I telefoni dovrebbero anche esporre un’etichetta di efficienza energetica, simile a quelle utilizzate per lavatrici e lavastoviglie, che indicherà la durata della batteria e altre caratteristiche come la resistenza alle cadute.

Lo schema è l’ultima direttiva di Bruxelles rivolta ai produttori di elettronica dopo aver introdotto a giugno l’obbligo di utilizzare un caricabatterie standardizzato entro il 2024, nonostante anni di opposizione del settore, in particolare da parte di Apple.

L’estensione del ciclo di vita di tutti gli smartphone venduti nell’UE di cinque anni farebbe risparmiare emissioni equivalenti a circa 10 milioni di tonnellate di Co2, più o meno come togliere dalla strada 5 milioni di auto, secondo uno studio dell’European Environmental Bureau, un organizzazione governativa.

La bozza di regolamento, che riguarda anche tablet e telefoni cellulari standard, suggerisce che se l’hardware fosse reso più riparabile e riciclabile si ridurrebbe di un terzo il consumo di energia legato alla sua produzione e utilizzo.

“I dispositivi vengono spesso sostituiti prematuramente dagli utenti e, al termine della loro vita utile, non sono sufficientemente riutilizzati o riciclati, con conseguente spreco di risorse”, si legge nel documento.

Un alto funzionario dell’UE ha avvertito che i prodotti che non soddisfano i requisiti di sostenibilità “usciranno dal mercato”.

I produttori di smartphone sostengono che richiedere la disponibilità di più parti aumenta semplicemente il consumo di plastica.

Digital Europe, che rappresenta l’industria tecnologica, ha affermato: “Una potenziale sovrapproduzione, il successivo immagazzinamento e la distruzione di pezzi di ricambio comporteranno naturalmente uno spreco di risorse, una riduzione dell’efficienza dei materiali e un valore economico negativo che alla fine si tradurranno in costi più elevati per il consumatore”.

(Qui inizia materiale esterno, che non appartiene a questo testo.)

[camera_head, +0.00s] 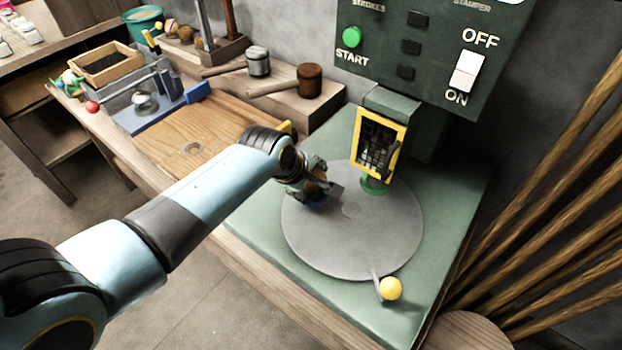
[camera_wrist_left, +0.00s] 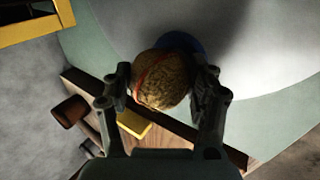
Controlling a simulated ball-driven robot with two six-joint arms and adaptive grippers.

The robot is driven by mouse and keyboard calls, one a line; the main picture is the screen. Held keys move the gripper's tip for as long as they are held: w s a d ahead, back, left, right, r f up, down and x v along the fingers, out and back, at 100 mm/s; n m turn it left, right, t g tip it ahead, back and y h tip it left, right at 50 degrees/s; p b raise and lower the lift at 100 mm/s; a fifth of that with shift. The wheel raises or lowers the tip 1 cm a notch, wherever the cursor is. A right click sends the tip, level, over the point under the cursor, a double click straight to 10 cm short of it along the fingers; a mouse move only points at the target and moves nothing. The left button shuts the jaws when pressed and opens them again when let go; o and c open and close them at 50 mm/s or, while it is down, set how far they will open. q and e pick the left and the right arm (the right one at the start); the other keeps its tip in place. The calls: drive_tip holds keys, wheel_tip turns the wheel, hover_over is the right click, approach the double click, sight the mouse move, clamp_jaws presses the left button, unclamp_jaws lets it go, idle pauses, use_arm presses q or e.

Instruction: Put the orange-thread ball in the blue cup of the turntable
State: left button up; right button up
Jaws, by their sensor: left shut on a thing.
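In the left wrist view my left gripper (camera_wrist_left: 168,85) is shut on a round brown ball (camera_wrist_left: 163,80) with an orange-red thread across it. The blue cup (camera_wrist_left: 181,42) shows partly behind the ball on the grey turntable (camera_wrist_left: 240,50); how far apart ball and cup are is hard to tell. A bit of the blue cup (camera_head: 318,204) shows below the gripper. A green cup (camera_head: 375,185) stands at the turntable's back edge. My right gripper is not in view.
A yellow-framed guard (camera_head: 379,143) stands behind the turntable, below a green panel (camera_head: 430,50) with a switch. A lever with a yellow knob (camera_head: 390,288) is at the front. Mallets (camera_head: 308,80) lie at the back left. The turntable's front is clear.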

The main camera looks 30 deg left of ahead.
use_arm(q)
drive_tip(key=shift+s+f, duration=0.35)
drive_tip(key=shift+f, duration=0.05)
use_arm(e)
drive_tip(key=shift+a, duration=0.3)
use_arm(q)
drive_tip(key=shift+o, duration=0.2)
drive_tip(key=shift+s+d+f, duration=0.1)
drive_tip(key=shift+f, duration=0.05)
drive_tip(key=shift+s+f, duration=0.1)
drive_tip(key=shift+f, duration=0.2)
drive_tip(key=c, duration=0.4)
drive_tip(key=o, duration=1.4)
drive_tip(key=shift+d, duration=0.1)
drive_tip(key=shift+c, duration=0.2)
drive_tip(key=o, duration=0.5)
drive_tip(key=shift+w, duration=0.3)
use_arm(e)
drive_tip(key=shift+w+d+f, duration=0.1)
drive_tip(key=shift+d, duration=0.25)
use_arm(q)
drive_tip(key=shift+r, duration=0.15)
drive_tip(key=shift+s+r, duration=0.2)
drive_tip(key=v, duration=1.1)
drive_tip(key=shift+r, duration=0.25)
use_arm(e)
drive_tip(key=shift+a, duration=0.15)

Il direttore della sostenibilità di una grande azienda statunitense ha anche affermato che incoraggerebbe le riparazioni eccessive: “Abbiamo davvero bisogno di una copertina posteriore con un graffio per essere considerata uno spreco?”

Alcuni produttori, come il produttore di iPhone Apple, hanno già intensificato i loro programmi di riparazione dopo anni di pressioni da parte degli attivisti. I componenti tra cui la batteria, il display, il vassoio della SIM, le fotocamere e gli altoparlanti possono essere riparati negli ultimi iPhone.

Ad aprile, ha lanciato il suo primo programma di riparazione self-service per iPhone, noleggiando o vendendo kit di strumenti e parti ai consumatori negli Stati Uniti e promettendo di espandersi in Europa nei prossimi mesi.

Le nuove proposte riguardano anche il software, richiedendo ai produttori di fornire aggiornamenti di sicurezza per cinque anni dopo che i dispositivi hanno lasciato il mercato e aggiornamenti delle funzionalità per tre anni. Ciò potrebbe rappresentare una sfida per i produttori di smartphone che utilizzano il sistema operativo Android di Google, che costituiscono la maggior parte delle vendite europee e in genere ricevono solo pochi anni di aggiornamenti software.

Gli attivisti ambientali hanno definito i regolamenti un “punto di svolta” per il mercato.

Mathieu Rama, responsabile del programma presso la Environmental Coalition on Standards, ha affermato che richiedere una maggiore trasparenza sulla riparabilità e sulla durata della batteria renderebbe più facile per i consumatori il confronto tra i modelli e “potrebbe segnare la fine dell’era dei dispositivi usa e getta”.

Bruxelles ha affermato in precedenza che le sue etichette energetiche sulle lampadine avevano incoraggiato i produttori a realizzare prodotti molto più efficienti e che in un sondaggio a livello dell’UE il 79% dei consumatori ha affermato che le etichette avevano influenzato i loro acquisti.